> _What is expected_:
Extract precisely the lines of the entries below, from the first line through the line containing "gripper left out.".

> _Task inputs_:
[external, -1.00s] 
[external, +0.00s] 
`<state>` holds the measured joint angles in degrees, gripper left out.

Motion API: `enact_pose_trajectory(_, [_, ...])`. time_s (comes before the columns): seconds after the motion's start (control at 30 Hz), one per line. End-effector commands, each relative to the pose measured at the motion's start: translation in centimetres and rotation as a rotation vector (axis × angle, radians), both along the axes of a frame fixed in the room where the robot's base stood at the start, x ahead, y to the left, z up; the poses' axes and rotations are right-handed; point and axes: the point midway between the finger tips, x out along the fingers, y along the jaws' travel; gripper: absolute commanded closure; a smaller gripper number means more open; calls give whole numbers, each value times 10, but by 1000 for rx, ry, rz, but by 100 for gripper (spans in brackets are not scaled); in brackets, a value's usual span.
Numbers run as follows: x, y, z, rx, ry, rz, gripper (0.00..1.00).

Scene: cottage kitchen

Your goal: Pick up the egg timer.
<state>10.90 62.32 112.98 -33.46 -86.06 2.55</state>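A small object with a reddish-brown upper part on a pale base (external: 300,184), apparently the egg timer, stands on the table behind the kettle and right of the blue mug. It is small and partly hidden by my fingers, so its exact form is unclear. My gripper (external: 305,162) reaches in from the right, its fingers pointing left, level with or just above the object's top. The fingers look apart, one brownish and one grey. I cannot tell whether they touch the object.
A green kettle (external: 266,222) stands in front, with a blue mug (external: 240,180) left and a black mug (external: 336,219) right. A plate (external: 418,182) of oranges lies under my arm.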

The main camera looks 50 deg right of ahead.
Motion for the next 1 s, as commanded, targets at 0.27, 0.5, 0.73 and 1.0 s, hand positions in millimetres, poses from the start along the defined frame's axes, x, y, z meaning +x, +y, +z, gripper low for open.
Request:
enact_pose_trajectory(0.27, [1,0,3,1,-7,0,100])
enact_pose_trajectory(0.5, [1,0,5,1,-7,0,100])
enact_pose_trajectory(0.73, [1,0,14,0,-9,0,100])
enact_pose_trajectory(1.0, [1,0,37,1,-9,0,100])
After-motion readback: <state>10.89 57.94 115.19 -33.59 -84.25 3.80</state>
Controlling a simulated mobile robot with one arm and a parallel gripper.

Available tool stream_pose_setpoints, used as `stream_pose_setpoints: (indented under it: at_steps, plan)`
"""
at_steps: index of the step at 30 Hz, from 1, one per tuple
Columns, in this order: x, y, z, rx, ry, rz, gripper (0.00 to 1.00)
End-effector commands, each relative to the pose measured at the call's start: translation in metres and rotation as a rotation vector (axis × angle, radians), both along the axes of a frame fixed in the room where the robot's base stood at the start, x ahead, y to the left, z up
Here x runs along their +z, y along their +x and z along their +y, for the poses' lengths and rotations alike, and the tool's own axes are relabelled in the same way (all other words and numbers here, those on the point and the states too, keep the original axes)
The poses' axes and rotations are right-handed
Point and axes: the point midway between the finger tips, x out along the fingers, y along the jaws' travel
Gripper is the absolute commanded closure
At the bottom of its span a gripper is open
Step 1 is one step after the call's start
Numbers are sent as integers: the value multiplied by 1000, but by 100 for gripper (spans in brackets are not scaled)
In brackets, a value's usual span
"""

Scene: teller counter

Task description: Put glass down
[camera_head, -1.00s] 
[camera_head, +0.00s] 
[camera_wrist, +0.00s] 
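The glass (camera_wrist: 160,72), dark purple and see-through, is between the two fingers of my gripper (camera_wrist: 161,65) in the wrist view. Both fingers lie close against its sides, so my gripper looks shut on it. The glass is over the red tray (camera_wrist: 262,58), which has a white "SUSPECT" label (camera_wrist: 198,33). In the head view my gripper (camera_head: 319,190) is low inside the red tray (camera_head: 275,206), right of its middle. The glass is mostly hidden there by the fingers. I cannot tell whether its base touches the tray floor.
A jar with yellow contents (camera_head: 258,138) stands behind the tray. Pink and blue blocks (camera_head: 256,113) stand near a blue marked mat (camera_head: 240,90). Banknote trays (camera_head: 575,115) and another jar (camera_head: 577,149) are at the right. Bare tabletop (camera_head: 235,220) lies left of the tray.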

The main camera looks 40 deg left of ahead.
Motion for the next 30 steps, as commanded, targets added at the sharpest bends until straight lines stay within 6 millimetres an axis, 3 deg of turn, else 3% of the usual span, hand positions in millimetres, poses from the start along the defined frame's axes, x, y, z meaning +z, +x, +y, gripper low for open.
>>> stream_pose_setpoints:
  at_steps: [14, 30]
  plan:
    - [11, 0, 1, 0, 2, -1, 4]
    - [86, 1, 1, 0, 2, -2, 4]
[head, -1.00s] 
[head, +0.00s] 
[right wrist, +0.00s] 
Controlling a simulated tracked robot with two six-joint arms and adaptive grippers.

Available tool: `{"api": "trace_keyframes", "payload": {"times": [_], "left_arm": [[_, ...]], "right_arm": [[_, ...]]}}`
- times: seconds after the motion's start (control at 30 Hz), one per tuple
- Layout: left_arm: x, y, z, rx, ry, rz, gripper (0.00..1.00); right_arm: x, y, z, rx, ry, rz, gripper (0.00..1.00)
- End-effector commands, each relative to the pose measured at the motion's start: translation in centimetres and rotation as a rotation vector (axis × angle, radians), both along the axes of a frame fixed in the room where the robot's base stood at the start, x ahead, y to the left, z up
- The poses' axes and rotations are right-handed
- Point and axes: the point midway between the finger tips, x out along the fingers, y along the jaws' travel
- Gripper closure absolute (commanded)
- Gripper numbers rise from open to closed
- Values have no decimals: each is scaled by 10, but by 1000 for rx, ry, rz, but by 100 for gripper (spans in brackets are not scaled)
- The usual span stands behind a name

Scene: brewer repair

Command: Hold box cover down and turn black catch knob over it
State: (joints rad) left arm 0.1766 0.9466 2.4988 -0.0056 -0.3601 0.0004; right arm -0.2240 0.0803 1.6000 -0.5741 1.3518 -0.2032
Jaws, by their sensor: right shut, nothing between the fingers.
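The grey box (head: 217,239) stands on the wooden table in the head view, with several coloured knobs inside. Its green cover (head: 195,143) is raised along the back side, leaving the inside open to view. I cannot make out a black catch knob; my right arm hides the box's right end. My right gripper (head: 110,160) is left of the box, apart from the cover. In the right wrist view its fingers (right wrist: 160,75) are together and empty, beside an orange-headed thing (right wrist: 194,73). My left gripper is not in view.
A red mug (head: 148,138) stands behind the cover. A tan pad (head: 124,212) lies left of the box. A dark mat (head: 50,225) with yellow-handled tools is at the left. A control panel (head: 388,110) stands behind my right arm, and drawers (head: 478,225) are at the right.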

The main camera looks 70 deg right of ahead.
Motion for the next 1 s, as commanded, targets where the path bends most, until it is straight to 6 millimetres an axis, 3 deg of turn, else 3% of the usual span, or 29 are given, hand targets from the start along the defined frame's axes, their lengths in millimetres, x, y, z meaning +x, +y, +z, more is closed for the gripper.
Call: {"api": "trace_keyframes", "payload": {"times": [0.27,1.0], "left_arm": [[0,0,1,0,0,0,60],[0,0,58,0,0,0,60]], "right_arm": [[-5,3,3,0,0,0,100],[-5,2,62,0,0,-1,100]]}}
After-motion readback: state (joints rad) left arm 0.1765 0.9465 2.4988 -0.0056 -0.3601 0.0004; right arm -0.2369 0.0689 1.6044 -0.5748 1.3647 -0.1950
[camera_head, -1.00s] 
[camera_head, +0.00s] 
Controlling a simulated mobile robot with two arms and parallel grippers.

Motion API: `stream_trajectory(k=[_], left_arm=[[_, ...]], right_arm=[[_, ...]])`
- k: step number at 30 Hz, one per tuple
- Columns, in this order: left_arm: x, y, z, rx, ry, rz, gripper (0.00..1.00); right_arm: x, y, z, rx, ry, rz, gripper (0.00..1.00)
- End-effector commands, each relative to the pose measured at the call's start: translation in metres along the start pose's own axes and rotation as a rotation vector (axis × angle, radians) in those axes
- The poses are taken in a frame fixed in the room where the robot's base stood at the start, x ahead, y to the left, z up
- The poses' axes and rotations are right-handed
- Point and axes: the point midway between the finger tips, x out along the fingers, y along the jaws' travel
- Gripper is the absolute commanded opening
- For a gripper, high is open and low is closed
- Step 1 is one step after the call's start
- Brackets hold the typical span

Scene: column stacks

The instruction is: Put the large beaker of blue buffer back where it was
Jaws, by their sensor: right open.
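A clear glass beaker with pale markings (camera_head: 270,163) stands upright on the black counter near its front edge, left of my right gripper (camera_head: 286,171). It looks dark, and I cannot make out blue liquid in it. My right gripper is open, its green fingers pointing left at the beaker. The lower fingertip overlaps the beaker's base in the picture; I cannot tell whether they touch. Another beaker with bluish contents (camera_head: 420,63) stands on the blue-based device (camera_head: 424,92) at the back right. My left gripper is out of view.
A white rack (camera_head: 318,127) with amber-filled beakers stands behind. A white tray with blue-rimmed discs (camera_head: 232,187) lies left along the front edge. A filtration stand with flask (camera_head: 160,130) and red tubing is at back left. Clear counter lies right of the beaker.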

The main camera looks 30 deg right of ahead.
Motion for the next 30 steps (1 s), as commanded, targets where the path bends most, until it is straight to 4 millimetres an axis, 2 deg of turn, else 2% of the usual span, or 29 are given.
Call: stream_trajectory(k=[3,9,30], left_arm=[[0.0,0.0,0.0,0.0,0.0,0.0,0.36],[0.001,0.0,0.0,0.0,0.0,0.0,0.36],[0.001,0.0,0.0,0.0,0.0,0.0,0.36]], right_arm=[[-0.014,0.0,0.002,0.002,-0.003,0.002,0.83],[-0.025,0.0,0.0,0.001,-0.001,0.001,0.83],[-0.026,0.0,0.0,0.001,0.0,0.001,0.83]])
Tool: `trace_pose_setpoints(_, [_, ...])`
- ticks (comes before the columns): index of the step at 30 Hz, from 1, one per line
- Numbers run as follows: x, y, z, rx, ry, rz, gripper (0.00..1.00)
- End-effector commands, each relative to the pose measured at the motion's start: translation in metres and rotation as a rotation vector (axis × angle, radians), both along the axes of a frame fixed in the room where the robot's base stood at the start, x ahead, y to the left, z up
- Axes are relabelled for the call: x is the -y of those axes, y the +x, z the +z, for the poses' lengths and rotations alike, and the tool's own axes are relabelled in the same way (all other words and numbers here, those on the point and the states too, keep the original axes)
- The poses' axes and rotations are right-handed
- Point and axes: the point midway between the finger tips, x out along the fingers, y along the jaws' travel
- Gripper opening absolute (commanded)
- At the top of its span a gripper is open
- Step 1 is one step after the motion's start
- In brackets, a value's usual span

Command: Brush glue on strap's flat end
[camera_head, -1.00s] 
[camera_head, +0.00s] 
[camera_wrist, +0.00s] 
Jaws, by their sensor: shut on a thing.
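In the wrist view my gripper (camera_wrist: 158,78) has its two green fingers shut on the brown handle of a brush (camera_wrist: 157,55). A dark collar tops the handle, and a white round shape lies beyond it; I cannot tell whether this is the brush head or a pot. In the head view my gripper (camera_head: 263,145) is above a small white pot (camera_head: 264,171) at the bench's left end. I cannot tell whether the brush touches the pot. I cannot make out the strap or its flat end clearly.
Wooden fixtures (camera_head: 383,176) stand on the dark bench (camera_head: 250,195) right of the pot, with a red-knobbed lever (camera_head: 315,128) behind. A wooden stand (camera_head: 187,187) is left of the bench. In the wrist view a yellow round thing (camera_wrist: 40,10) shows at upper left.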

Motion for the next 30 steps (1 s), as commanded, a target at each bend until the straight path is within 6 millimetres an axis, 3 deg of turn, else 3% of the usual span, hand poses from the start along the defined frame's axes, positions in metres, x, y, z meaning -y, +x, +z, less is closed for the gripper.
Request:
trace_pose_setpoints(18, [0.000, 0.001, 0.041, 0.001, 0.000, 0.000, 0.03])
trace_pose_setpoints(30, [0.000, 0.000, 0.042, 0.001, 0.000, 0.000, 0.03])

> _Written solution_:
[external, -1.00s] 
[external, +0.00s] 
`<state>` holds the measured joint angles in degrees, gripper left out.

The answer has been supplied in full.